Music needs to be viewed as part of the wider cultural capital of the arts. In the twenty-first century, particularly within Western culture, we are consuming more than ever in an ever-shorter time. All the while, the yearning for money and power (often symbolised by technology and its use) is narrowing into an increasingly homogenised political economy, one where politicians and their ideologies seem increasingly pasteurised, and one that is desperate for any sort of tool that could make a politician stand out from the crowd.

Future studies could aim to answer the question of whether or not the use of music to manipulate emotion and construct (political) identity is conscious or unconscious. i.e., is evidence-based or merely perceptual, and how it is actually received by the listeners as compared with how it is intended to be received.

The constant use of music in politics could turn more people away and have the opposite effect to what the politicians are seeking. Musical taste is multi-faceted, variable and truly personal. It is telling that in the ‘success’ case studies cited (all are associated with a winning campaign, both politically and personally), each has used music for their first, primary, election test yet reduced the importance of music in their subsequent re-election campaigns.
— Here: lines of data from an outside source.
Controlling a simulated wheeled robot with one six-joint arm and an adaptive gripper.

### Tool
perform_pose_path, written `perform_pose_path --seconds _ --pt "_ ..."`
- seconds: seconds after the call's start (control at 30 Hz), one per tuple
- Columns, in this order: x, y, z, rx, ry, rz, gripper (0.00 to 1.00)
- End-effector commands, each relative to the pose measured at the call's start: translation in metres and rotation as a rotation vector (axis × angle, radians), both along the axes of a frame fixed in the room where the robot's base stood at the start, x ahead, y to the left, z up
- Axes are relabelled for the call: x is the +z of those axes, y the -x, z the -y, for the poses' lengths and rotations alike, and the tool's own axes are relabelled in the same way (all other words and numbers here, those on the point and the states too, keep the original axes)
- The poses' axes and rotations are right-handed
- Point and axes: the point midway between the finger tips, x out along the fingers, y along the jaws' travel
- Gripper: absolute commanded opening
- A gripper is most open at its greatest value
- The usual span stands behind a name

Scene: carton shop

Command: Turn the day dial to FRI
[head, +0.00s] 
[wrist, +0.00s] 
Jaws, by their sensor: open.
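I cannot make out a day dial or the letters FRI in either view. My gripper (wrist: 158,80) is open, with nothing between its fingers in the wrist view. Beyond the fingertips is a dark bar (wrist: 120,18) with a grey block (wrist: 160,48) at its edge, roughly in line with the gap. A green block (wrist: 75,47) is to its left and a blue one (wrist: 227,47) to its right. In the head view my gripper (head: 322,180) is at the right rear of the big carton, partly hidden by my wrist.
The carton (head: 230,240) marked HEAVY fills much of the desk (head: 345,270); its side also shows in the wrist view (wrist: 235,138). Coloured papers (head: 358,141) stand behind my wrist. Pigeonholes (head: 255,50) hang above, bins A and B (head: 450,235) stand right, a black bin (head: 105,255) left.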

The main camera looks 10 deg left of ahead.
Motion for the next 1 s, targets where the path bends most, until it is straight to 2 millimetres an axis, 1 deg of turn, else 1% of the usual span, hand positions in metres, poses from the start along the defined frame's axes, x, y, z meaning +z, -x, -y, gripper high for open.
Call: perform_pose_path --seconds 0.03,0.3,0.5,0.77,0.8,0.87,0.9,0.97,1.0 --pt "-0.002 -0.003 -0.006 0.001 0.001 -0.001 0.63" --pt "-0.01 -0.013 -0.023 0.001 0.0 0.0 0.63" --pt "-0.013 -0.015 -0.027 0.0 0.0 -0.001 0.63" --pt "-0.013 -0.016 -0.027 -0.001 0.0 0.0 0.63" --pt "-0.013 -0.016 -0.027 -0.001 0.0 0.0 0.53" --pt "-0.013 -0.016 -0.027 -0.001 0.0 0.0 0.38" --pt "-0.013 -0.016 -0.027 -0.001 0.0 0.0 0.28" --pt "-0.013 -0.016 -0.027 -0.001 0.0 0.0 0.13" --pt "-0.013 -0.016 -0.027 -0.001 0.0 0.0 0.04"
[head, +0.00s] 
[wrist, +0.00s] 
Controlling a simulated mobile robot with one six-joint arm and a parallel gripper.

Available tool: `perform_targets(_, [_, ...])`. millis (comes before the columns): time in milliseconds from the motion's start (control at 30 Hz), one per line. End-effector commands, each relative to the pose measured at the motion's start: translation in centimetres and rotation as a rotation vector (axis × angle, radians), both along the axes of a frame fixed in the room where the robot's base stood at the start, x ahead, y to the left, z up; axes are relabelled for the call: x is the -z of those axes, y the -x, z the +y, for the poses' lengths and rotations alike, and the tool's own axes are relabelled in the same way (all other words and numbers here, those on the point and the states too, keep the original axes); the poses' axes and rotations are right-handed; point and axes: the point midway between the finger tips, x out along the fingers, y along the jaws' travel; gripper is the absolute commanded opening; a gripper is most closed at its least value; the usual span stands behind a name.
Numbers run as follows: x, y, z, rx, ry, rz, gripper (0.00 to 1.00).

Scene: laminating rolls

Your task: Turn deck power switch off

This may perhaps have been so as not to remind the electorate of the failed hope that was initially induced, avoiding evoking memories of positive campaigns that turned to dust. In this context, the links between memory and music and music’s ability to trigger negative thoughts out of positivity would perhaps constitute a further dissertation.

Like many other political tools, music should indeed be used. However, music needs to be used wisely and in moderation, taking in to account its limitations and potential to backfire. As such, there is considerable scope for music to be used even more widely than it is currently used in political spheres.